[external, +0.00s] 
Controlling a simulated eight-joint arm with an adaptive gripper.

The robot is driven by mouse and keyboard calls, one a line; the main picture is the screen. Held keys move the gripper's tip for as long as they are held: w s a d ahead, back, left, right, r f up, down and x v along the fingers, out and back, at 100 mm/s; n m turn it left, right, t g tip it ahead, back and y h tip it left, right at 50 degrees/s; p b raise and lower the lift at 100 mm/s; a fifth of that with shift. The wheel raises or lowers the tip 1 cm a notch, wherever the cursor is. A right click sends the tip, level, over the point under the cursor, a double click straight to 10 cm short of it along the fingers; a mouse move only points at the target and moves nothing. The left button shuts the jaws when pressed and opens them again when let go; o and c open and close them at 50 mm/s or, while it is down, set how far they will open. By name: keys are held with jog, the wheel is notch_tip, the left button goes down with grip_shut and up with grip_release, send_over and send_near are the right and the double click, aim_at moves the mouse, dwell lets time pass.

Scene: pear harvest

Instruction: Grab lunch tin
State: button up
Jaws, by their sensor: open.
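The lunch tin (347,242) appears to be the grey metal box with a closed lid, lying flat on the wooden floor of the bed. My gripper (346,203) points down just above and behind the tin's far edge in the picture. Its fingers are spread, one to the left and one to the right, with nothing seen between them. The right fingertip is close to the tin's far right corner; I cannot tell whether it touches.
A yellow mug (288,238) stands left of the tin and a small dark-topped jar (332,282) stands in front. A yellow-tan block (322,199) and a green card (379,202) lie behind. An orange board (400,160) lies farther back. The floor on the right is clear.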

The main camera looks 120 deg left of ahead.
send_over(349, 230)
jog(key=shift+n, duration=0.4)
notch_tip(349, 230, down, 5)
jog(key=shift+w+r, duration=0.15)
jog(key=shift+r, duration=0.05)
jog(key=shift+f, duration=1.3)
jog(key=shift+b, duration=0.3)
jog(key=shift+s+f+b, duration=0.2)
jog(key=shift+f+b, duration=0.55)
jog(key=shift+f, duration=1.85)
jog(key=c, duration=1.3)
--
- **Work instructions**
Reproduce the data in full, exactly as presented.

- **Response to the exercise**
[external, +0.00s] 
Controlling a simulated eight-joint arm with an adaptive gripper.

The robot is driven by mouse and keyboard calls, one a line; the main picture is the screen. Held keys move the gripper's tip for as long as they are held: w s a d ahead, back, left, right, r f up, down and x v along the fingers, out and back, at 100 mm/s; n m turn it left, right, t g tip it ahead, back and y h tip it left, right at 50 degrees/s; p b raise and lower the lift at 100 mm/s; a fifth of that with shift. The wheel raises or lowers the tip 1 cm a notch, wherever the cursor is. A right click sends the tip, level, over the point under the cursor, a double click straight to 10 cm short of it along the fingers; a mouse move only points at the target and moves nothing. The left button shuts the jaws when pressed and opens them again when let go; o and c open and close them at 50 mm/s or, while it is down, set how far they will open. By name: keys are held with jog, the wheel is notch_tip, the left button goes down with grip_shut and up with grip_release, send_over and send_near are the right and the double click, aim_at moves the mouse, dwell lets time pass.

Scene: pear harvest

Instruction: Grab lunch tin
State: button up
Jaws, by their sensor: open.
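The lunch tin (347,242) appears to be the grey metal box with a closed lid, lying flat on the wooden floor of the bed. My gripper (346,203) points down just above and behind the tin's far edge in the picture. Its fingers are spread, one to the left and one to the right, with nothing seen between them. The right fingertip is close to the tin's far right corner; I cannot tell whether it touches.
A yellow mug (288,238) stands left of the tin and a small dark-topped jar (332,282) stands in front. A yellow-tan block (322,199) and a green card (379,202) lie behind. An orange board (400,160) lies farther back. The floor on the right is clear.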

The main camera looks 120 deg left of ahead.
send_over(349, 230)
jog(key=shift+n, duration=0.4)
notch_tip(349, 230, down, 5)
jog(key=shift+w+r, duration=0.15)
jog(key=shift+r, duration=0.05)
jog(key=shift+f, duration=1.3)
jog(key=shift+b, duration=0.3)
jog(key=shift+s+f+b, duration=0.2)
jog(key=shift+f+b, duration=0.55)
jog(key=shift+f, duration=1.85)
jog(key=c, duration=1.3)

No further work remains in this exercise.